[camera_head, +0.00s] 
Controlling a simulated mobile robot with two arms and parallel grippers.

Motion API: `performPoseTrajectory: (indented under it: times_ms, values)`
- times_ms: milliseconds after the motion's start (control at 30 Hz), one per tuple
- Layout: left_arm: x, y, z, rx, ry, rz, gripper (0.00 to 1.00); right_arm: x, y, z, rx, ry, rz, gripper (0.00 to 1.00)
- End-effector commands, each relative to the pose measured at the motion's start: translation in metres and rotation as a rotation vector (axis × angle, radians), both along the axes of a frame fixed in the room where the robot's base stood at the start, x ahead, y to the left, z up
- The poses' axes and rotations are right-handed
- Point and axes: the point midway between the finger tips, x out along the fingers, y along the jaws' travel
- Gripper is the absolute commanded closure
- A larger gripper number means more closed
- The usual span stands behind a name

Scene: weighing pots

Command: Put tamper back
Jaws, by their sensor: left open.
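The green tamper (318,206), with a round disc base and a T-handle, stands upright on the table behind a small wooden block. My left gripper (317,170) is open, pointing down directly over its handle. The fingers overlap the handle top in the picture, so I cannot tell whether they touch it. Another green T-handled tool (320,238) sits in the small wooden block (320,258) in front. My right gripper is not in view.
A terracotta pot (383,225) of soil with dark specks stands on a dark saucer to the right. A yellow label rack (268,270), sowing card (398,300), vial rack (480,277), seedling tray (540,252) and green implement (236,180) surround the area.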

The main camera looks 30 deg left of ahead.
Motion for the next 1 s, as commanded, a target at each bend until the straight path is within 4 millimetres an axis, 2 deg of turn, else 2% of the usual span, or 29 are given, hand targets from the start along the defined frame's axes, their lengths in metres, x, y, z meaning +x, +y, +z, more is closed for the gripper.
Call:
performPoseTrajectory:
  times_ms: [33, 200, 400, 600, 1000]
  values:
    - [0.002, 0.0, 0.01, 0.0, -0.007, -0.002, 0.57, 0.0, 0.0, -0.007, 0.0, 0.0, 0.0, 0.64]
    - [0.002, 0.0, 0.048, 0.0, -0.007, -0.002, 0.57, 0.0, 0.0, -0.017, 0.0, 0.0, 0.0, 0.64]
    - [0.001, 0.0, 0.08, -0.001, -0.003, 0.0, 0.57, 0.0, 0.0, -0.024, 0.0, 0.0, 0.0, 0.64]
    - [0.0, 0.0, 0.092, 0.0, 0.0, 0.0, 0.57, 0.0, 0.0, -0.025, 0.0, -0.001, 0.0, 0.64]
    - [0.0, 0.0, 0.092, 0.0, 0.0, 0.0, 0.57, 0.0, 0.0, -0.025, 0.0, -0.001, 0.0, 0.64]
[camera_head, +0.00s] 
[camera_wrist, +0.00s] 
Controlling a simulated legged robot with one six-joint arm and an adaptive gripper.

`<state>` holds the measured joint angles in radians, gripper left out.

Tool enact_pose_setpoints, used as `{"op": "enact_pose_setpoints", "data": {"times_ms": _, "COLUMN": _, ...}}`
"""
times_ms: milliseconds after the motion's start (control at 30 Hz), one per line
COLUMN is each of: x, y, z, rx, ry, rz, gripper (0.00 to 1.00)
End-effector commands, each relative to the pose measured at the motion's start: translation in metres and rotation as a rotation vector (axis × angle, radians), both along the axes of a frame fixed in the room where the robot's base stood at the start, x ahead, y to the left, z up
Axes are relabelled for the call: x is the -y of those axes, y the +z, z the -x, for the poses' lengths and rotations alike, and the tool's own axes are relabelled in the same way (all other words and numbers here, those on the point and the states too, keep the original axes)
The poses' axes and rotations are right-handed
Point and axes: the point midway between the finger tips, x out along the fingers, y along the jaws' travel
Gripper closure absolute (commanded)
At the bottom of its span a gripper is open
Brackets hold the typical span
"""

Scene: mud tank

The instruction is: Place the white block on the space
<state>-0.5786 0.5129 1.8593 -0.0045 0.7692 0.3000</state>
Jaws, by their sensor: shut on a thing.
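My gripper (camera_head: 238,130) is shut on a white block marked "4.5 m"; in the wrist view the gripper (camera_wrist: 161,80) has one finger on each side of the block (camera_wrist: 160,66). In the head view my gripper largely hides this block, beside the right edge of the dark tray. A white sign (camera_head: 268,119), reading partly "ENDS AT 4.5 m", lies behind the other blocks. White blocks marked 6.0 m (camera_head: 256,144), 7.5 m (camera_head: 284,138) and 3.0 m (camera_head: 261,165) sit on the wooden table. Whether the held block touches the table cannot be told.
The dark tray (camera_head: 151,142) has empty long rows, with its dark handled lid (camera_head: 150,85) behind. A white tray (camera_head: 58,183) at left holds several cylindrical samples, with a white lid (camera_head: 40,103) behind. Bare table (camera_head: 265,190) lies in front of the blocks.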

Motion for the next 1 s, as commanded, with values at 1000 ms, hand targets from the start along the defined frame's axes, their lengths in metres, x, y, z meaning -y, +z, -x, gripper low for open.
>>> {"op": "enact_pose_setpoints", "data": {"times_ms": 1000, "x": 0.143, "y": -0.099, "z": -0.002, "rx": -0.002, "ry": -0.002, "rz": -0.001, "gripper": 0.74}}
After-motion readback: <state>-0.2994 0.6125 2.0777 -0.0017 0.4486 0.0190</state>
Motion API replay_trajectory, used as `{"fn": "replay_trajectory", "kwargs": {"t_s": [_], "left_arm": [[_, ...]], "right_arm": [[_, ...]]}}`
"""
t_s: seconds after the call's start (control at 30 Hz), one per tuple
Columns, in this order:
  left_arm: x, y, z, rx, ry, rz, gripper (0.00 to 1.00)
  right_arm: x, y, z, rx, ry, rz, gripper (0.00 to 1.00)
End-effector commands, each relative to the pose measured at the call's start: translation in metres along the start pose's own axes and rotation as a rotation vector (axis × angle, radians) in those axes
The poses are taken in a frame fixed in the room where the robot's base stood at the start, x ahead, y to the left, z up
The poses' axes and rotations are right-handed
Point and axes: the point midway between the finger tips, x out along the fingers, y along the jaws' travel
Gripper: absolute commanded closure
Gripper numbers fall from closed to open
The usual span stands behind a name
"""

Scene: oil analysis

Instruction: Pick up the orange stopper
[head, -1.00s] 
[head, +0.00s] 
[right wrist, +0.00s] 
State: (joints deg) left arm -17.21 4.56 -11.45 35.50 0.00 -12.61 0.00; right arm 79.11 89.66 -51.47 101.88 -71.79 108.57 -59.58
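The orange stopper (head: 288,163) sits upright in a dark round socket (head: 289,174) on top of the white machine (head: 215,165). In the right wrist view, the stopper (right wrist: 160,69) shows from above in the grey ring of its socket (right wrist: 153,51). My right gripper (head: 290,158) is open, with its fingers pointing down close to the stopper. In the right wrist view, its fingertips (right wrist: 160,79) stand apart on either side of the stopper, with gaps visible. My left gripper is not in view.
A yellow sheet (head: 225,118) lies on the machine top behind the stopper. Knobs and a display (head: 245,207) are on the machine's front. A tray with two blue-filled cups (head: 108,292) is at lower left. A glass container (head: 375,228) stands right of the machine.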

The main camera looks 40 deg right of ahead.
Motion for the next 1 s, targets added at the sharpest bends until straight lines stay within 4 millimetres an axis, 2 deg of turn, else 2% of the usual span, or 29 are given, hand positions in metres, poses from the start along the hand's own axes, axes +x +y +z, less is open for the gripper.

◇ ◇ ◇

Exercise task> Reproduce each record exactly, leaving nothing out.

Final result>
[camera_head, +0.00s] 
Controlling a simulated mobile robot with two arms and parallel grippers.

Motion API: `performPoseTrajectory: (indented under it: times_ms, values)`
- times_ms: milliseconds after the motion's start (control at 30 Hz), one per tuple
- Layout: left_arm: x, y, z, rx, ry, rz, gripper (0.00 to 1.00); right_arm: x, y, z, rx, ry, rz, gripper (0.00 to 1.00)
- End-effector commands, each relative to the pose measured at the motion's start: translation in metres and rotation as a rotation vector (axis × angle, radians), both along the axes of a frame fixed in the room where the robot's base stood at the start, x ahead, y to the left, z up
- The poses' axes and rotations are right-handed
- Point and axes: the point midway between the finger tips, x out along the fingers, y along the jaws' travel
- Gripper is the absolute commanded closure
- A larger gripper number means more closed
- The usual span stands behind a name

Scene: weighing pots

Command: Put tamper back
Jaws, by their sensor: left open.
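The green tamper (318,206), with a round disc base and a T-handle, stands upright on the table behind a small wooden block. My left gripper (317,170) is open, pointing down directly over its handle. The fingers overlap the handle top in the picture, so I cannot tell whether they touch it. Another green T-handled tool (320,238) sits in the small wooden block (320,258) in front. My right gripper is not in view.
A terracotta pot (383,225) of soil with dark specks stands on a dark saucer to the right. A yellow label rack (268,270), sowing card (398,300), vial rack (480,277), seedling tray (540,252) and green implement (236,180) surround the area.

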The main camera looks 30 deg left of ahead.
Motion for the next 1 s, as commanded, a target at each bend until the straight path is within 4 millimetres an axis, 2 deg of turn, else 2% of the usual span, or 29 are given, hand targets from the start along the defined frame's axes, their lengths in metres, x, y, z meaning +x, +y, +z, more is closed for the gripper.
Call:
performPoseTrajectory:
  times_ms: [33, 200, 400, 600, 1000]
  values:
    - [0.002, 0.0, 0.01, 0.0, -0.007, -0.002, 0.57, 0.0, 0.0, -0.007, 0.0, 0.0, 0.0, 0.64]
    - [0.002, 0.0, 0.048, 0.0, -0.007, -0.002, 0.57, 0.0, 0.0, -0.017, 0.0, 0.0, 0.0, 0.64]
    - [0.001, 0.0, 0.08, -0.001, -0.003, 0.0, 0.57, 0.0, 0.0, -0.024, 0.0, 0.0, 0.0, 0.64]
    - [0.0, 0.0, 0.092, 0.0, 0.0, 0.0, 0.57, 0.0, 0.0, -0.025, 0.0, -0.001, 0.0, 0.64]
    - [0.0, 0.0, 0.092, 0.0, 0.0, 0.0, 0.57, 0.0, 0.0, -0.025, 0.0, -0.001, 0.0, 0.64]
[camera_head, +0.00s] 
[camera_wrist, +0.00s] 
Controlling a simulated legged robot with one six-joint arm and an adaptive gripper.

`<state>` holds the measured joint angles in radians, gripper left out.

Tool enact_pose_setpoints, used as `{"op": "enact_pose_setpoints", "data": {"times_ms": _, "COLUMN": _, ...}}`
"""
times_ms: milliseconds after the motion's start (control at 30 Hz), one per line
COLUMN is each of: x, y, z, rx, ry, rz, gripper (0.00 to 1.00)
End-effector commands, each relative to the pose measured at the motion's start: translation in metres and rotation as a rotation vector (axis × angle, radians), both along the axes of a frame fixed in the room where the robot's base stood at the start, x ahead, y to the left, z up
Axes are relabelled for the call: x is the -y of those axes, y the +z, z the -x, for the poses' lengths and rotations alike, and the tool's own axes are relabelled in the same way (all other words and numbers here, those on the point and the states too, keep the original axes)
The poses' axes and rotations are right-handed
Point and axes: the point midway between the finger tips, x out along the fingers, y along the jaws' travel
Gripper closure absolute (commanded)
At the bottom of its span a gripper is open
Brackets hold the typical span
"""

Scene: mud tank

The instruction is: Place the white block on the space
<state>-0.5786 0.5129 1.8593 -0.0045 0.7692 0.3000</state>
Jaws, by their sensor: shut on a thing.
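My gripper (camera_head: 238,130) is shut on a white block marked "4.5 m"; in the wrist view the gripper (camera_wrist: 161,80) has one finger on each side of the block (camera_wrist: 160,66). In the head view my gripper largely hides this block, beside the right edge of the dark tray. A white sign (camera_head: 268,119), reading partly "ENDS AT 4.5 m", lies behind the other blocks. White blocks marked 6.0 m (camera_head: 256,144), 7.5 m (camera_head: 284,138) and 3.0 m (camera_head: 261,165) sit on the wooden table. Whether the held block touches the table cannot be told.
The dark tray (camera_head: 151,142) has empty long rows, with its dark handled lid (camera_head: 150,85) behind. A white tray (camera_head: 58,183) at left holds several cylindrical samples, with a white lid (camera_head: 40,103) behind. Bare table (camera_head: 265,190) lies in front of the blocks.

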Motion for the next 1 s, as commanded, with values at 1000 ms, hand targets from the start along the defined frame's axes, their lengths in metres, x, y, z meaning -y, +z, -x, gripper low for open.
>>> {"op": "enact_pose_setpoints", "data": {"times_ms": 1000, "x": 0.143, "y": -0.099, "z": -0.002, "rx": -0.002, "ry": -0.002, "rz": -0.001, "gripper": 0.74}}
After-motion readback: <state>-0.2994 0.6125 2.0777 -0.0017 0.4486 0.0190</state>
Motion API replay_trajectory, used as `{"fn": "replay_trajectory", "kwargs": {"t_s": [_], "left_arm": [[_, ...]], "right_arm": [[_, ...]]}}`
"""
t_s: seconds after the call's start (control at 30 Hz), one per tuple
Columns, in this order:
  left_arm: x, y, z, rx, ry, rz, gripper (0.00 to 1.00)
  right_arm: x, y, z, rx, ry, rz, gripper (0.00 to 1.00)
End-effector commands, each relative to the pose measured at the call's start: translation in metres along the start pose's own axes and rotation as a rotation vector (axis × angle, radians) in those axes
The poses are taken in a frame fixed in the room where the robot's base stood at the start, x ahead, y to the left, z up
The poses' axes and rotations are right-handed
Point and axes: the point midway between the finger tips, x out along the fingers, y along the jaws' travel
Gripper: absolute commanded closure
Gripper numbers fall from closed to open
The usual span stands behind a name
"""

Scene: oil analysis

Instruction: Pick up the orange stopper
[head, -1.00s] 
[head, +0.00s] 
[right wrist, +0.00s] 
State: (joints deg) left arm -17.21 4.56 -11.45 35.50 0.00 -12.61 0.00; right arm 79.11 89.66 -51.47 101.88 -71.79 108.57 -59.58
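The orange stopper (head: 288,163) sits upright in a dark round socket (head: 289,174) on top of the white machine (head: 215,165). In the right wrist view, the stopper (right wrist: 160,69) shows from above in the grey ring of its socket (right wrist: 153,51). My right gripper (head: 290,158) is open, with its fingers pointing down close to the stopper. In the right wrist view, its fingertips (right wrist: 160,79) stand apart on either side of the stopper, with gaps visible. My left gripper is not in view.
A yellow sheet (head: 225,118) lies on the machine top behind the stopper. Knobs and a display (head: 245,207) are on the machine's front. A tray with two blue-filled cups (head: 108,292) is at lower left. A glass container (head: 375,228) stands right of the machine.

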The main camera looks 40 deg right of ahead.
Motion for the next 1 s, targets added at the sharpest bends until straight lines stay within 4 millimetres an axis, 2 deg of turn, else 2% of the usual span, or 29 are given, hand positions in metres, poses from the start along the hand's own axes, axes +x +y +z, less is open for the gripper.

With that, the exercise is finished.